AIM
Your task is to copy the lines between the line containing "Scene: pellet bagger" and the line containing "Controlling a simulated", counting both of those lines, and to emit nothing more.

GIVEN RECORDS
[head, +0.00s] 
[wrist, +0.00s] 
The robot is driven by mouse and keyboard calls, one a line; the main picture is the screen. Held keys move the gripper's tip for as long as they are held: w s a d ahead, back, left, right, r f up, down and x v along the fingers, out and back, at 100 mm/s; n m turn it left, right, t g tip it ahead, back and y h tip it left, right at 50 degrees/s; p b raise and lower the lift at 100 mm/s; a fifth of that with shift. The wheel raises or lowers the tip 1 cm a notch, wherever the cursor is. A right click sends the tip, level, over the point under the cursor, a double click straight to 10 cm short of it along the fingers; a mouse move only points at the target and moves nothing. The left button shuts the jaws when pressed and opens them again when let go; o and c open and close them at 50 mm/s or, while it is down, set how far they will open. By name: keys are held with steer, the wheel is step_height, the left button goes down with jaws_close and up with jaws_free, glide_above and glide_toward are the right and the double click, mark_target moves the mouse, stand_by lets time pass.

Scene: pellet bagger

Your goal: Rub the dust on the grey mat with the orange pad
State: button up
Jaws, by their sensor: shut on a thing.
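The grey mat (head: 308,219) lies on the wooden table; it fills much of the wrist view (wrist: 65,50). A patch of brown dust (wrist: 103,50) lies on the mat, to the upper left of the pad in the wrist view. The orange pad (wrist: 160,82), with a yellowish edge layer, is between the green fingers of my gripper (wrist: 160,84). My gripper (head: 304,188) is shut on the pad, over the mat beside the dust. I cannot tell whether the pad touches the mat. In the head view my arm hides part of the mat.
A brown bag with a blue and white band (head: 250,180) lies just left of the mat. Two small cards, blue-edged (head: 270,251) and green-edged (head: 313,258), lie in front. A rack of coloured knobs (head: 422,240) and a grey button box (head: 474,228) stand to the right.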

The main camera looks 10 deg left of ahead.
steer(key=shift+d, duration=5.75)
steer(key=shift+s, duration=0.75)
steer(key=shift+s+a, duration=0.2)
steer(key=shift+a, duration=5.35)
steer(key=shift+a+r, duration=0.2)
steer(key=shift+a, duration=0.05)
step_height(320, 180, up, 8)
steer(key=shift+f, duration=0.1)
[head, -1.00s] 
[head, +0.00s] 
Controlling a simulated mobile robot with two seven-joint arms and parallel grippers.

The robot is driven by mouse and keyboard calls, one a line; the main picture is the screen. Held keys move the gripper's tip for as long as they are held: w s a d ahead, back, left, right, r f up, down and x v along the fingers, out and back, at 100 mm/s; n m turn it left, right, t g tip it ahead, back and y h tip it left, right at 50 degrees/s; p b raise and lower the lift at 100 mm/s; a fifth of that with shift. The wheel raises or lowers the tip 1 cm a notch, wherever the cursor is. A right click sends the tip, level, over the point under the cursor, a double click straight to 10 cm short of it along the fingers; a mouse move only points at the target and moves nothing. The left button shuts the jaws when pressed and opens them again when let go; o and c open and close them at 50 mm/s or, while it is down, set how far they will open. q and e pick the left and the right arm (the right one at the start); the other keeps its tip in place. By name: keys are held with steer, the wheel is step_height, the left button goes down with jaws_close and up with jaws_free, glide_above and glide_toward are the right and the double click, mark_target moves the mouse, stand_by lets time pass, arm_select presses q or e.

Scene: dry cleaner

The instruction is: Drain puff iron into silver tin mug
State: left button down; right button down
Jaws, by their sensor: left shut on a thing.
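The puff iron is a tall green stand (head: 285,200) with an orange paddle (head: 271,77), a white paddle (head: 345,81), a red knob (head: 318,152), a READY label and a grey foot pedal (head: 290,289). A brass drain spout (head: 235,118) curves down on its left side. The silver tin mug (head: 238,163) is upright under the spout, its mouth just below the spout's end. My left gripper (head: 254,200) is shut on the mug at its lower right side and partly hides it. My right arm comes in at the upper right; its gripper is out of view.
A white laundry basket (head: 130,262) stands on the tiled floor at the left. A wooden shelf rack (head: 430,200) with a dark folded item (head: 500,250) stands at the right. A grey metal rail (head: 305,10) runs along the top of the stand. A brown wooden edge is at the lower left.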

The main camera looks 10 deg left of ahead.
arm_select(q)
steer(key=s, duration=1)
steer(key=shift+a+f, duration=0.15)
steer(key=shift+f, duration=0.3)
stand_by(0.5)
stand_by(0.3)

WRITTEN ANSWER
Scene: pellet bagger

Your goal: Rub the dust on the grey mat with the orange pad
State: button up
Jaws, by their sensor: shut on a thing.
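The grey mat (head: 308,219) lies on the wooden table; it fills much of the wrist view (wrist: 65,50). A patch of brown dust (wrist: 103,50) lies on the mat, to the upper left of the pad in the wrist view. The orange pad (wrist: 160,82), with a yellowish edge layer, is between the green fingers of my gripper (wrist: 160,84). My gripper (head: 304,188) is shut on the pad, over the mat beside the dust. I cannot tell whether the pad touches the mat. In the head view my arm hides part of the mat.
A brown bag with a blue and white band (head: 250,180) lies just left of the mat. Two small cards, blue-edged (head: 270,251) and green-edged (head: 313,258), lie in front. A rack of coloured knobs (head: 422,240) and a grey button box (head: 474,228) stand to the right.

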The main camera looks 10 deg left of ahead.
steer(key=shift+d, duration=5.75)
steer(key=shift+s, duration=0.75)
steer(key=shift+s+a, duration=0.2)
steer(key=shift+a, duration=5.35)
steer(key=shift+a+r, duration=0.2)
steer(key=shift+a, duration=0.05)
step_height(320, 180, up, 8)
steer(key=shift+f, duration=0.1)
[head, -1.00s] 
[head, +0.00s] 
Controlling a simulated mobile robot with two seven-joint arms and parallel grippers.

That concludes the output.